**Exercise objective**
Only the run of lines from the one containing "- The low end" through the last line should be returned, exactly as written.

**Extracted data**
[BEGIN]

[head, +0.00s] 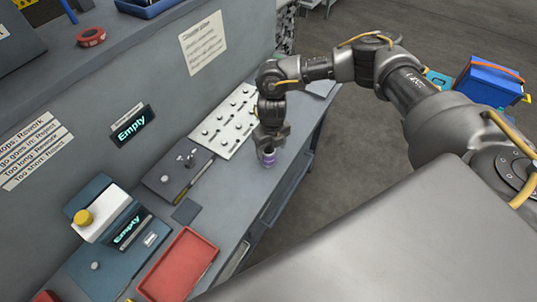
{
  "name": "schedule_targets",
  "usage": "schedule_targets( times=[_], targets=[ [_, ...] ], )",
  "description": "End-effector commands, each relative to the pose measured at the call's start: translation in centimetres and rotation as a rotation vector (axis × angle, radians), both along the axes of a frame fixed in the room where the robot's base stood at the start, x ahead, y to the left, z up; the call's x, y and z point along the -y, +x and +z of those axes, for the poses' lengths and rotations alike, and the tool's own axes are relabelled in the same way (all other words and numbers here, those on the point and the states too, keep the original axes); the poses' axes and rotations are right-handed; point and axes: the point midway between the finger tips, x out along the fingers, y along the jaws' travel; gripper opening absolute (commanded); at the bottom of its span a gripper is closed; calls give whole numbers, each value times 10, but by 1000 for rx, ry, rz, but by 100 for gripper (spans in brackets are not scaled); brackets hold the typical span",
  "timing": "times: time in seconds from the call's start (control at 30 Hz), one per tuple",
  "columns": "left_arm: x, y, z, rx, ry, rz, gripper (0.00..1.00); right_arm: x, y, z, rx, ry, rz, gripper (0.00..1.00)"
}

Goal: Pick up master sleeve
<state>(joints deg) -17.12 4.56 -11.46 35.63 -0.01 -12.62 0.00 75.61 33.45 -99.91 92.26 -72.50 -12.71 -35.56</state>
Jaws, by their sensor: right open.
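A small grey-purple cylinder (268,157), which looks like the master sleeve, stands near the front edge of the bench (232,196). My right gripper (269,143) points down directly over it. Its jaws are open and hide the cylinder's upper part. I cannot tell whether the fingers touch it. My left gripper is not in view.
A white plate with several pegs (224,122) lies just left of my right gripper. A dark fixture block (178,174) and a red tray (180,265) are nearer. A device with a yellow knob (83,217) stands at left. A blue bin (488,82) is on the floor at right.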

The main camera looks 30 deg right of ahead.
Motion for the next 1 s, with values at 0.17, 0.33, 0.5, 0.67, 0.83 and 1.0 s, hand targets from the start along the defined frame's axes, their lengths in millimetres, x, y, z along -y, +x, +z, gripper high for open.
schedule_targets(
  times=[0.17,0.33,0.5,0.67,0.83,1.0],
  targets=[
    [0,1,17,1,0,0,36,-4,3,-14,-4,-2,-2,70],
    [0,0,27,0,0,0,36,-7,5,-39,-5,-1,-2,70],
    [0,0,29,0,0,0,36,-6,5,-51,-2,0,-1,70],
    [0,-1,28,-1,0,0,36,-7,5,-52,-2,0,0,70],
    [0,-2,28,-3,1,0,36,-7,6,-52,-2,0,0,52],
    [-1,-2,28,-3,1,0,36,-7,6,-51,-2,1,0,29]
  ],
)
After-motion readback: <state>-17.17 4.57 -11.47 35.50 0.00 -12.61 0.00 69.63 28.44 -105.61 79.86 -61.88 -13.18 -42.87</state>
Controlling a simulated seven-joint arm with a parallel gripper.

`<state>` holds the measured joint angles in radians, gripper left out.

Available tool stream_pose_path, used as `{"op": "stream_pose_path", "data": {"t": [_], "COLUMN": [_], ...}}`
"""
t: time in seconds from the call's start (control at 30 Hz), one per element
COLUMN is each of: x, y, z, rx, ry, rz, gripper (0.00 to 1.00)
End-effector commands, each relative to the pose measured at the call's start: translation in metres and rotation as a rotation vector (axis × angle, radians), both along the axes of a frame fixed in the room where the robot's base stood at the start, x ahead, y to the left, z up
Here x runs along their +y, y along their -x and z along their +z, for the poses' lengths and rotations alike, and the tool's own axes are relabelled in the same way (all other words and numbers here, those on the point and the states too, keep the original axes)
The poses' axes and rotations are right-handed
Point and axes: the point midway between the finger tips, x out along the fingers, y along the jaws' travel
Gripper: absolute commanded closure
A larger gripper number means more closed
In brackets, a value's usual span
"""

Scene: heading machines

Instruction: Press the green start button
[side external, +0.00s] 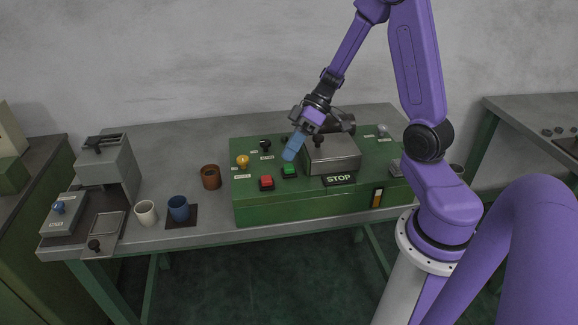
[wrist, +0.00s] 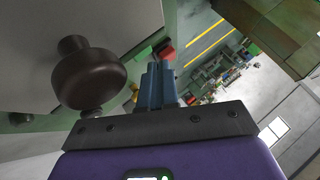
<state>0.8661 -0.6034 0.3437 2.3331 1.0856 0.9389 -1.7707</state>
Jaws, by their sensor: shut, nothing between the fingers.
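The green start button (side external: 289,169) sits on top of the green machine housing (side external: 290,208), just right of a red button (side external: 266,182). My gripper (side external: 289,156) is shut and empty, its blue fingers angled down to the left. In the side view the fingertips show just above the green button, seemingly a small gap apart; the exact height is hard to tell. In the wrist view the shut blue fingers (wrist: 157,82) stand in the middle, with a red part (wrist: 166,50) beyond them. I cannot make out the green button clearly there.
A metal block (side external: 332,154) with a dark knob stands right of my fingers; a large dark knob (wrist: 88,78) is close in the wrist view. Brown (side external: 210,176), white (side external: 146,213) and blue (side external: 178,208) cups stand left.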

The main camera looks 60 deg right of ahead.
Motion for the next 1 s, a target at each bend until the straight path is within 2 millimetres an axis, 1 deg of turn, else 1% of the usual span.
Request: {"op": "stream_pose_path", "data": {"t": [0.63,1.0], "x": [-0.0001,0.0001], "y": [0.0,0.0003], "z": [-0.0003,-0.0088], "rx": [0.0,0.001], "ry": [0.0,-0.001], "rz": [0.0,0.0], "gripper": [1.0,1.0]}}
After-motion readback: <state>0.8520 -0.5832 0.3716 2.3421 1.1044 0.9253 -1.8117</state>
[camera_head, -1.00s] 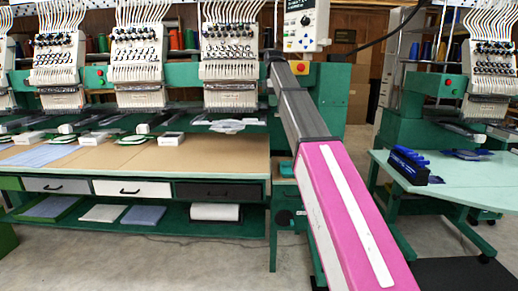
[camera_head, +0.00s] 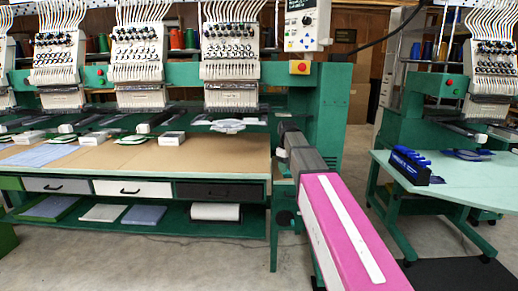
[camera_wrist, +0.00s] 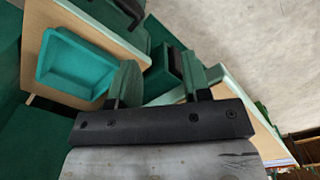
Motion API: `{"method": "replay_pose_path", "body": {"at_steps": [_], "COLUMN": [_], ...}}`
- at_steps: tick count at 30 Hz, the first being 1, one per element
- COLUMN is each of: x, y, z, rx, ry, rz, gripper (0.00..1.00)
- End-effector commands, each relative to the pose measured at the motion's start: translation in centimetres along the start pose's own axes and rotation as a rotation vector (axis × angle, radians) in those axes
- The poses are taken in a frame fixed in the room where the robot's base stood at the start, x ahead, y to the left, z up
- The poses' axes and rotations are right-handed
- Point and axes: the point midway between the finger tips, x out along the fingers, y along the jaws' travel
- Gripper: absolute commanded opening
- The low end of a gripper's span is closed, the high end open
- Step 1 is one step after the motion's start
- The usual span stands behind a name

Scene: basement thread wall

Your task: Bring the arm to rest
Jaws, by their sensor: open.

[END]

**Output**
- The low end of a gripper's span is closed, the high end open
- Step 1 is one step after the motion's start
- The usual span stands behind a name

Scene: basement thread wall

Your task: Bring the arm to rest
Jaws, by their sensor: open.

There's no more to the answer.